Flames of hatred were further fueled by Israel’s operation in Gaza over the summer. Anti-Israel demonstrations morphed into a new level of ugliness.

About 400 Jews gathered in July to pray for peace at Paris’ Don Isaac Abravanel Synagogue. They found themselves trapped inside for hours as demonstrators screamed, “Death to the Jews,” a witness outside the synagogue told CNN. Some of the Jews inside heard cries of “Jews to the oven” and saw men brandishing knives and broken bottles.

“The level of danger is very new,” Serge Benhaim, the synagogue president who was inside that day, told CNN afterward. “Today and tomorrow for the Jewish people in France is fully different from what it was yesterday.”

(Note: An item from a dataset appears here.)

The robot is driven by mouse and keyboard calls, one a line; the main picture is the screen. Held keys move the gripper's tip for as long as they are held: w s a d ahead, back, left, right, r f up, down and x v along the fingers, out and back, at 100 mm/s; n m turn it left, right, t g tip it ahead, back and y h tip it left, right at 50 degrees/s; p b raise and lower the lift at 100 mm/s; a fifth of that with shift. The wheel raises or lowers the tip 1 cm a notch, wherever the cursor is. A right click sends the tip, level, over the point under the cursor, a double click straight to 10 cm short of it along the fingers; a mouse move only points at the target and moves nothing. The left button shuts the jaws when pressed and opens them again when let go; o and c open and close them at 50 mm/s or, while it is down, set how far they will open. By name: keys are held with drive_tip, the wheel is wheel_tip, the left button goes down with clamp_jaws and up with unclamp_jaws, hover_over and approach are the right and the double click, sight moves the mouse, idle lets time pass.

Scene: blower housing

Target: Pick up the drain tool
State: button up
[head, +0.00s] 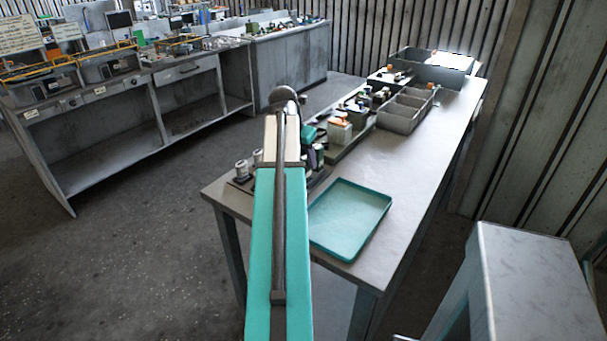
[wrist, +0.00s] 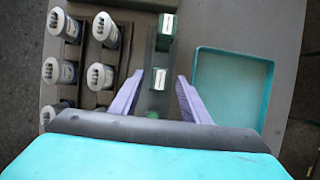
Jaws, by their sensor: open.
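My gripper (wrist: 160,77) is open in the wrist view, with two pale purple fingers spread apart. Between the fingertips, below them, is a dark block with a white label (wrist: 159,79). A green block with a white label (wrist: 166,30) stands farther up the same dark strip. I cannot tell which item is the drain tool, as no label is readable. Grey-white ribbed-capped cylinders (wrist: 101,76) stand in the rack to the left of the fingers. In the head view my teal arm hides much of the near end of the bench.
A teal tray (head: 349,219) lies on the bench (head: 419,137) to the right of the rack; it looks empty and also shows in the wrist view (wrist: 232,88). Grey divided bins (head: 405,111) stand farther back. The bench's right side is clear. A grey stand (head: 530,280) is at lower right.

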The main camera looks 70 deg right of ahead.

That was half a year ago. What lies ahead may look even more different.

Threats to Jewish columnist at magazine

Last week’s three-day siege by Islamist terrorists left 17 dead in and around Paris. A policewoman was killed after the attack at the offices of Charlie Hebdo. The killings at the kosher market came as Jews shopped in preparation for Shabbat.

And while the last attack was deemed obviously anti-Semitic, one death at Charlie Hebdo may have been, too.

On Friday, CNN’s Erin Burnett spoke to Sophie Bramly, the cousin of Elsa Cayat, the only woman killed at the magazine. Other women were specifically told by the attackers that they would be spared because they were women, and Bramly believes Cayat was not because she was Jewish.

Bramly had spoken to Cayat’s brother the night before and learned that Cayat, a psychoanalyst and columnist, had been receiving anonymous phone calls. They included threats like, “Dirty Jew, you should stop working for Charlie Hebdo. Otherwise we’re going to kill you,” she told Burnett.

“The press hasn’t really talked about it that way here. It was only about freedom of speech that was attacked and my feeling was that religion was there, too,” she said. “And today [the kosher market siege], unfortunately, seemed to prove that I wasn’t totally wrong.”

Perhaps if France had acted more forcefully when only Jews were the targets of Islamist violence, this never would have happened, some said on social media. Others debated if there was a future for Jews in France. Some invoked the famous Nazi-defying quotation of German Lutheran pastor Martin Niemöller in sentiments such as, “First they came for the Jews, but I did not speak out because I wasn’t a Jew. Then they came for the journalists.”

Conspiracy theories blaming Jews and Israel for the Charlie Hebdo attack that killed Bramly’s cousin are already making the rounds, the Anti-Defamation League reported.

The organization listed a flurry of accusations being made in the U.S. and abroad, a number of them pointing fingers at the Israeli intelligence agency Mossad. The Tunisia Times, the ADL said, ran an article Friday that read, “the Mossad hired Muslims from Arabic origins to carry the attack to increase hostility towards Muslims worldwide.”

‘A massive exodus’

By Sunday morning, a makeshift memorial outside the kosher market drew crowds. Members of the Jewish community prayed, and others came declaring “Je Suis Juif” to show support.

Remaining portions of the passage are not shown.